Israeli officials said the military will have to learn the war strategy espoused by the late British general Basil Henry Liddell Hart. In a series of books, Liddell Hart advocated the "indirect approach" to warfare where attacking forces avoid enemy troop concentrations and focus on key targets that could result in the downfall of the regime. The approach stresses maneuver, cunning, and forces the enemy to prepare for multiple contingencies.

The Israeli model has focused on air supremacy, speed and direct confrontation with the enemy. Strategists said this approach led to nearly 3,000 casualties in the 1973 war, with many of the soldiers killed in waves of assault on Egyptian armored units in the Sinai Peninsula.

For some strategists, the lesson is clear: Israel needs to deploy fewer and faster forces backed by a range of air power. Chief of Staff Lt. Gen. Moshe Ya'alon said the war in Iraq would require significant revisions of Israel's security doctrine. Ya'alon said this would affect the force structure of the military.

"The [next] conflict will not engage air forces against ground forces," [Res.] Col. Shmuel Gordon, an air force pilot and a leading military strategist, said. "The conflict will be between air forces across the services and special operations forces against ground forces."

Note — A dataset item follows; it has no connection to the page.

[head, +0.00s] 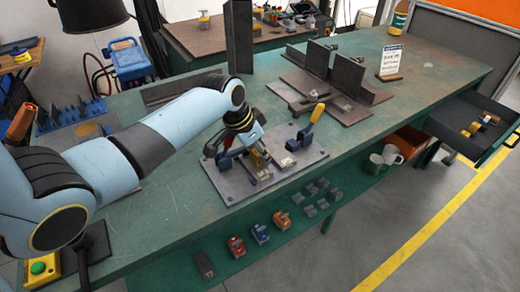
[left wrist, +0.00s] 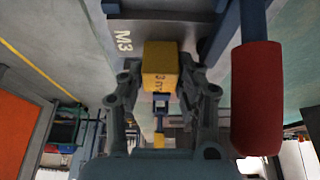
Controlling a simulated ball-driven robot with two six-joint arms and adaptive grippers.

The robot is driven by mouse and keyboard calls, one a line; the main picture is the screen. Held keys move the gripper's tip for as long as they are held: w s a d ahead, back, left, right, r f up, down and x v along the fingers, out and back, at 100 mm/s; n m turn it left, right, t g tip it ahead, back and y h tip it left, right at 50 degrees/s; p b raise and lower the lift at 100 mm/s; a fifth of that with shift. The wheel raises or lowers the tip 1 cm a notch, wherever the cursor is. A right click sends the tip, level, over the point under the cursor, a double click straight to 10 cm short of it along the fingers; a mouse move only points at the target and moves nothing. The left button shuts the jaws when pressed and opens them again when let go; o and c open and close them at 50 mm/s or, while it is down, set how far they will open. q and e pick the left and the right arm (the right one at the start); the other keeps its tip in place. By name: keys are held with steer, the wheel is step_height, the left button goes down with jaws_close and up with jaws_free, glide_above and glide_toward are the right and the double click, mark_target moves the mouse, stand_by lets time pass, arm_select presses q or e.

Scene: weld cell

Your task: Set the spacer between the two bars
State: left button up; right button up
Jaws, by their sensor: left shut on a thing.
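The yellow spacer (left wrist: 160,65) is a small block with dark markings, held between the fingers of my left gripper (left wrist: 160,92) in the left wrist view. In the head view my left gripper (head: 256,153) points down over the grey fixture plate (head: 235,187), low among its clamps. The gripper and arm partly hide the spacer there. The two bars are too small and too covered to tell apart clearly, so I cannot tell whether the spacer touches them. A red clamp handle (left wrist: 257,98) stands close beside the gripper in the wrist view. My right gripper is not in view.
A sign (head: 391,61) stands farther right. The green tabletop (head: 420,75) has free room at the right. An open drawer (head: 465,122) sticks out.

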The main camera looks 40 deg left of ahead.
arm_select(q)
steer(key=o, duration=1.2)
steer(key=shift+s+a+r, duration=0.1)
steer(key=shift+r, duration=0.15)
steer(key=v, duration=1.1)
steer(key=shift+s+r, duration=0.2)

Israeli commanders, who are currently drafting a multi-year plan for procurement and force development, agreed that the U.S. war in Iraq would serve as a model for future engagements. But they stressed that such a war requires the procurement and absorption of advanced technology from the individual soldier to the division level.

Harel called Tikshuv, said the budget cuts over the last two years have prevented several projects meant to integrate the armed services. He said the war in Iraq has stressed the need for the full integration between the air and ground forces.

The C4 directorate, formerly a part of the Technology and Logistics Directorate, has been authorized to digitalize the military. This includes the integration of all ground force assets through fiberoptic cables, cellular and broadband communications and the expansion of military satellite communications.

Israel's Ground Forces Command has launched a project called Digital Ground Warfare, or Tsayad, which is meant to integrate all units of the army and allow the General Staff to obtain a realtime picture of the battlefield.

But commanders said the project has been hampered by a lack of funding. "All this takes several hundreds of millions of shekels," Harel said. "You have just have to concentrate this funding and put it in the right place."

But commanders said the military has sustained a $600 million shortfall in its budget for fiscal 2003. This has slowed down progress in virtually every new procurement program based on local contractors. Elbit Systems has been entrusted to administer the Digital Ground Warfare program.

"The Israel Defense Forces has already demonstrated leading-edge capabilities in connecting real-time intelligence to firepower in its targeted anti-terror operations in the territories," Harel said. "But these capabilities are not yet widespread in the ground forces."

For his part, Gordon has urged the military to study the U.S. battle for Baghdad. In a report, Gordon, who has served as a consultant to the Israel Air Force and Defense Ministry, said the U.S. capture of the Iraqi capital has "historic importance to the development of the Israel Defense Forces."

"If air power and special forces are given the opportunity, the conclusion is sharp and clear," the report said. "But if such an opportunity is not implemented to allow for their dominance, the revolution will be delayed."